Recipes for the cook-shops of the future…
No wonder Crooked Timber gives Erik Olin Wright the benefit of the doubt despite his life-long self-description as a Marxist. (Admittedly this is Analytical Marxism, something that may have about as much relationship to Marx as Eduard Bernstein—another self-described Marxist—had.)
By writing a book about the need for a return to Utopian thinking, Wright in essence was formulating recipes for the cook-shops of the future.
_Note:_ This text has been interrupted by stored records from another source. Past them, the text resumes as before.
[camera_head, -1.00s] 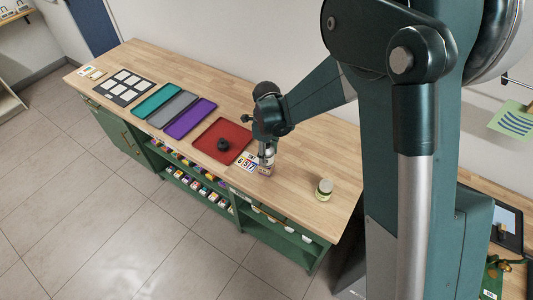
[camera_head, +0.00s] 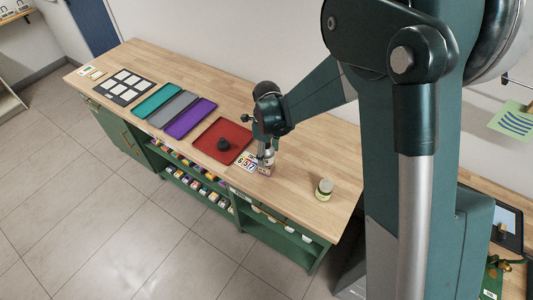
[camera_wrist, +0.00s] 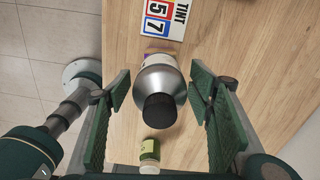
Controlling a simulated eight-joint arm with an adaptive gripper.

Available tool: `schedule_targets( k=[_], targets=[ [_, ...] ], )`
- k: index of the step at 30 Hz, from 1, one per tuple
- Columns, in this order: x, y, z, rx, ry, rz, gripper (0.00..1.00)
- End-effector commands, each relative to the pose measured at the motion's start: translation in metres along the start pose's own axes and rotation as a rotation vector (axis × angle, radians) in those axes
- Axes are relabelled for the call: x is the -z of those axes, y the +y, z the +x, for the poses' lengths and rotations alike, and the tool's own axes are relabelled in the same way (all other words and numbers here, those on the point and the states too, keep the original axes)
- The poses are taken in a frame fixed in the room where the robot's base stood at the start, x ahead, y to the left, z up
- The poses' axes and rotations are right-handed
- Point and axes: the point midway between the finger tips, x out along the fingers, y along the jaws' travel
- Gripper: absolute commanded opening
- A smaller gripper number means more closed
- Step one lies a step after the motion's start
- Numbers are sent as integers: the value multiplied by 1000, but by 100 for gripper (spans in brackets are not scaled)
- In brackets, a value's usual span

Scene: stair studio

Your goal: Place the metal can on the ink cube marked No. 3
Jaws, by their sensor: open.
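The metal can (camera_wrist: 158,82), silver with a black cap, stands in the middle of the wrist view. In the head view the can (camera_head: 266,158) is partly hidden by my gripper (camera_head: 265,146). My gripper (camera_wrist: 159,95) is open, with one green-padded finger on each side of the can and gaps showing between. A small purple and yellowish block (camera_wrist: 150,53) shows at the can's far edge, mostly hidden by it. I cannot read a number on it, nor tell for certain that the can rests on it.
A card with TINT and coloured numbers (camera_wrist: 163,16) lies beside the can. A jar (camera_head: 324,189) with a pale lid stands to the right on the wooden bench. A red tray (camera_head: 228,132) holding a dark round object lies to the left. Bare wood lies behind and right.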

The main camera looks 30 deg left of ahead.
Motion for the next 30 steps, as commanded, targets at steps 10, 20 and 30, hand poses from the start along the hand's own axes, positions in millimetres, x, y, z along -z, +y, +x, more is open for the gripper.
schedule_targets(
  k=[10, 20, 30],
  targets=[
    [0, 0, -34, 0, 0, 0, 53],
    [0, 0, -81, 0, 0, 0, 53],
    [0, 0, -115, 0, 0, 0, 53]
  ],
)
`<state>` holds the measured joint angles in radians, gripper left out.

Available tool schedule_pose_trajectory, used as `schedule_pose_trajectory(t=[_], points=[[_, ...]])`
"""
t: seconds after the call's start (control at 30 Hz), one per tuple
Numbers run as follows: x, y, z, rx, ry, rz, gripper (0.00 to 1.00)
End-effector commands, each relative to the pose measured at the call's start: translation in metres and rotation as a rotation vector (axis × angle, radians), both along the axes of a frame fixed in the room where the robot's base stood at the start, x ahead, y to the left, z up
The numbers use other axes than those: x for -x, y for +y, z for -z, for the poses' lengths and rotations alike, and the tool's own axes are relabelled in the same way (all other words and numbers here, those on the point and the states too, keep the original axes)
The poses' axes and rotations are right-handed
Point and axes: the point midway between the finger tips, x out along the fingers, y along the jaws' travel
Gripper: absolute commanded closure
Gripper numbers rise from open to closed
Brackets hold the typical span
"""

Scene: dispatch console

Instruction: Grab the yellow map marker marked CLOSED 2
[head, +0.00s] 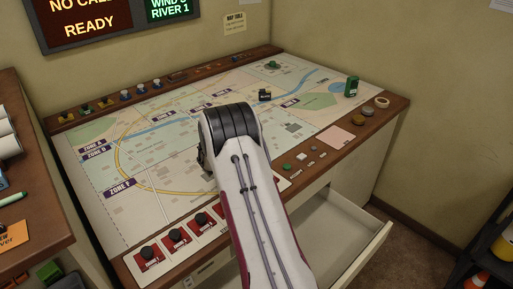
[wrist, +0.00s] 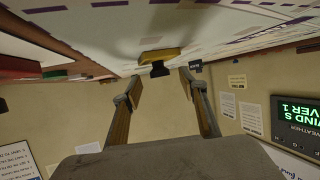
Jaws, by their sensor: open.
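In the wrist view a yellow piece with a black part (wrist: 160,54) sits on the map surface, just beyond and between my fingertips. It looks like a yellow map marker, but no lettering on it can be read. My gripper (wrist: 161,84) is open, with one finger on each side and nothing held between them. In the head view my arm hides the gripper and this piece. The map table (head: 140,122) shows there with its printed streets and zone labels.
Several small pieces line the table's back-left edge (head: 105,102). Red cards with black knobs (head: 149,253) line the front. A drawer (head: 345,235) stands open.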

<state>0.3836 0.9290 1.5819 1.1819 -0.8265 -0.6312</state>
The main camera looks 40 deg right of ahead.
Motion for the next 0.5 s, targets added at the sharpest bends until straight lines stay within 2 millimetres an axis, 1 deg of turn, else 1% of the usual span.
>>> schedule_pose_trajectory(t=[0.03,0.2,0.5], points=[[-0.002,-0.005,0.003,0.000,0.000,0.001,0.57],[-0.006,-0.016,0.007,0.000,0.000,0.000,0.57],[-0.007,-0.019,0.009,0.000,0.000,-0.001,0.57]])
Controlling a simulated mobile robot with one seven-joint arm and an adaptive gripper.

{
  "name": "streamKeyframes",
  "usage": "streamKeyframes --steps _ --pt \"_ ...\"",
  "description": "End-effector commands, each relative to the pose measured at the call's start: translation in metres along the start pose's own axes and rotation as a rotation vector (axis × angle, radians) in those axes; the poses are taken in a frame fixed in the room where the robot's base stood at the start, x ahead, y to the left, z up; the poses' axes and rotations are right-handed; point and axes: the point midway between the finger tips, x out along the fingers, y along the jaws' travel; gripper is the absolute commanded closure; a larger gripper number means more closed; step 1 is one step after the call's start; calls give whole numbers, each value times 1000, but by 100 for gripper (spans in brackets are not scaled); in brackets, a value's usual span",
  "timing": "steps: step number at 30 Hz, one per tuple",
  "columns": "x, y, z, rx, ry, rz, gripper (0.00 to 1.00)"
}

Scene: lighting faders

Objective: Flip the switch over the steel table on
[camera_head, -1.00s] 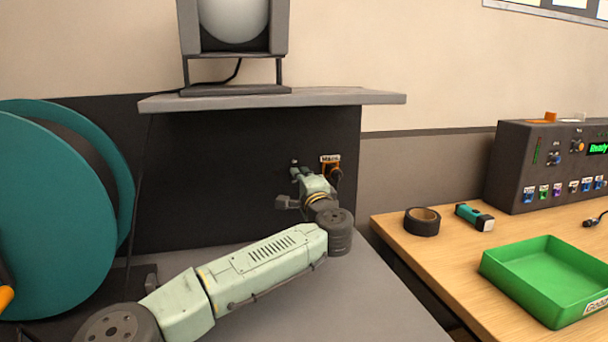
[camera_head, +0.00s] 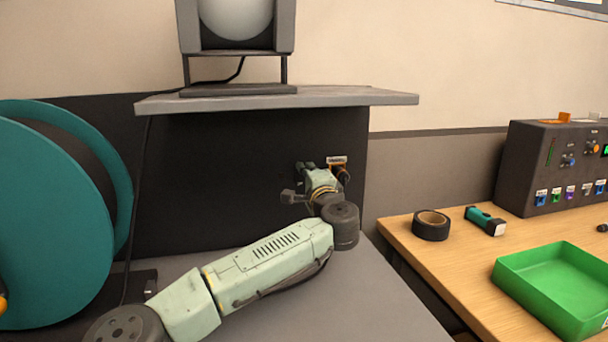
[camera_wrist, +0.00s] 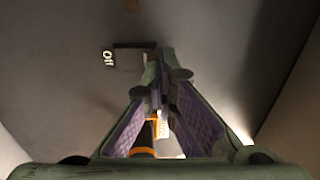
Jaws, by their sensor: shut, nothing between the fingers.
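The steel table (camera_head: 385,295) is the grey surface below the dark back panel (camera_head: 200,190). My gripper (camera_head: 303,167) is at that panel, left of an orange fitting (camera_head: 338,168) with a white label. In the wrist view my gripper (camera_wrist: 163,58) is shut, with nothing between its fingertips. Its tips are at the right side of a small dark plate (camera_wrist: 128,60) with a white label (camera_wrist: 108,58), apparently the switch. The label text is too small to read surely. The tips cover part of the plate, so its lever position and any contact cannot be told.
A shelf (camera_head: 355,97) with a lamp (camera_head: 237,15) hangs above my arm. A teal cable reel (camera_head: 45,220) stands left. On the wooden table at right are black tape (camera_head: 431,225), a torch (camera_head: 485,221), a green tray (camera_head: 560,320) and a control box (camera_head: 525,165).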

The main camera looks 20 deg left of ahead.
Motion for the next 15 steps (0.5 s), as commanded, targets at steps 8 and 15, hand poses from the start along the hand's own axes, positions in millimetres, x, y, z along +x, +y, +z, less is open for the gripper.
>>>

Let me conclude with an excerpt from one of my articles linked to above:
Once he has dispensed with classical Marxist theory, Wright puts forward his new (“Wrightist”?) theory in chapter 4, titled “The Socialist Compass”. He starts off with the notion of a road map, but realizes that a compass is less rigid:
Instead of the metaphor of a road map guiding us to a known destination, the best we can probably do is to think of the project of emancipatory social change more like a voyage of exploration. We leave the well-known world with a compass that tells us the direction we are moving and an odometer which tells us how far from our point of departure we have traveled, but without a road map which lays out the entire route from the point of departure to the final destination. This has perils, of course: we may encounter chasms which we cannot cross, unforeseen obstacles which force us to move in a direction we had not planned. We may have to backtrack and try a new route.
Unfortunately, neither a road map nor a compass is the sort of metaphor that will be of much use to a socialist movement. Road maps and compasses are only useful when it comes to static realities, like a street, a lake, a rest stop, an ocean or a continent. Revolutionary politics defy any attempts to apply fixed categories since the ground is always shifting beneath your feet. Yesterday’s South might be tomorrow’s North. Indeed, there is absolutely no engagement in Wright with the social realities of present-day America, from the problems of immigrant labor to the decline of the trade union movement. It makes no sense of speaking about compasses to lead you in the direction of socialism while ignoring the pitfalls in your immediate path.